Più che sul fattore economico, che pure è fondamentale per pensare allo sviluppo di una infrastruttura, il professore pone l’accento sulla questione tecnica : “La trasmissione di film in tempo reale è una soluzione sbagliata, costosa e inutile”. Secondo Odlyzko, inoltre, l’attenzione degli ISP per la deep packet inspection ( DPI ) è un segno quasi inequivocabile della consapevolezza anche da parte dei provider di questo assunto: “La DPI non è necessaria se ritieni di non potere avere un servizio video efficiente senza costruire canali specifici di trasmissione”.
La DPI è invece necessaria , secondo Odlyzko, in due situazioni: se si vuole prevenire la nascita di servizi di streaming alternativi e più economici di quelli offerti dai fornitori dei contenuti, e se si vuole tenere sotto controllo i servizi con basse pretese di banda che sono in grado di produrre buoni introiti anche senza l’utilizzo delle immagini in movimento. Insomma, “I fornitori di servizi di comunicazione hanno un problema, ma non è quello dei flussi video”.

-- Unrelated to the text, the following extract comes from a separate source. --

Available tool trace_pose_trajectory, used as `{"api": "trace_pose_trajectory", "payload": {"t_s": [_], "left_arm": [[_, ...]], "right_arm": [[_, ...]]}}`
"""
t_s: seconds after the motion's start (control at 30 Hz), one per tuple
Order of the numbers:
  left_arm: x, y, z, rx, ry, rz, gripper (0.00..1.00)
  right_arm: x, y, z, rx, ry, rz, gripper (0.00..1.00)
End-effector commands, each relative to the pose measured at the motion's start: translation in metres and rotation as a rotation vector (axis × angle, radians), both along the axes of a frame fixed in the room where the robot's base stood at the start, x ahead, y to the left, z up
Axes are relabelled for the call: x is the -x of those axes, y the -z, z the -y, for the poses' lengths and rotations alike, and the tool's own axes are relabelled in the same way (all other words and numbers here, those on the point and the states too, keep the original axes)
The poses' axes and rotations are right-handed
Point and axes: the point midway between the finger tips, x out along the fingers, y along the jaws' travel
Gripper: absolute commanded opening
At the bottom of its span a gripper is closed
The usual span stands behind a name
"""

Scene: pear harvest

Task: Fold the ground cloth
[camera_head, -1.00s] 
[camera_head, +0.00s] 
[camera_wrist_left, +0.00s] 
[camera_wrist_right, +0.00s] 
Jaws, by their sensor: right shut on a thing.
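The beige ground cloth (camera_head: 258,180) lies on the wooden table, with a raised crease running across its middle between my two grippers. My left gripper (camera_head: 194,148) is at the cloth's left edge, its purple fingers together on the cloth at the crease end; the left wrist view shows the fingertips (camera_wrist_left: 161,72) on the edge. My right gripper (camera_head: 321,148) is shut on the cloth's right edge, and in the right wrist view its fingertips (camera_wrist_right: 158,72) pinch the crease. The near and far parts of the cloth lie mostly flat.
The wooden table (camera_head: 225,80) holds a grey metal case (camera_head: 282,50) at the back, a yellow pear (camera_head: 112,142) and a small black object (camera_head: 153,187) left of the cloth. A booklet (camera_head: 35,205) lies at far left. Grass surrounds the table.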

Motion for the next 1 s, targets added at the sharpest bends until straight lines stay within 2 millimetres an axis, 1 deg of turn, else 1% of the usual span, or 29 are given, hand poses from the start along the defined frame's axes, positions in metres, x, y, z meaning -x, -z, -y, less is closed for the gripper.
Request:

Piuttosto, prosegue il professore, manco a dirlo è l’erosione di quello che un tempo era la loro principale voce di bilancio: “Il traffico voce migra verso il wireless” chiarisce, e non si tratta certo di un fenomeno circoscritto soltanto agli Stati Uniti. Tutte queste chiacchiere sulla neutralità della rete si riconducono, per Odlyzko, al desiderio dei provider di ridisegnare il proprio bilancio per tenere sotto controllo l’evoluzione tecnologica, e al tentativo dei produttori di contenuti di ritagliarsi una fetta di introiti che sono di gran lunga superiori a quelli che film e musica riescono a realizzare ogni anno. Come dire, conclude, che l’asserto che la Net Neutrality vada sacrificata per consentire ad Internet di sopravvivere oggi “semplicemente non è credibile”.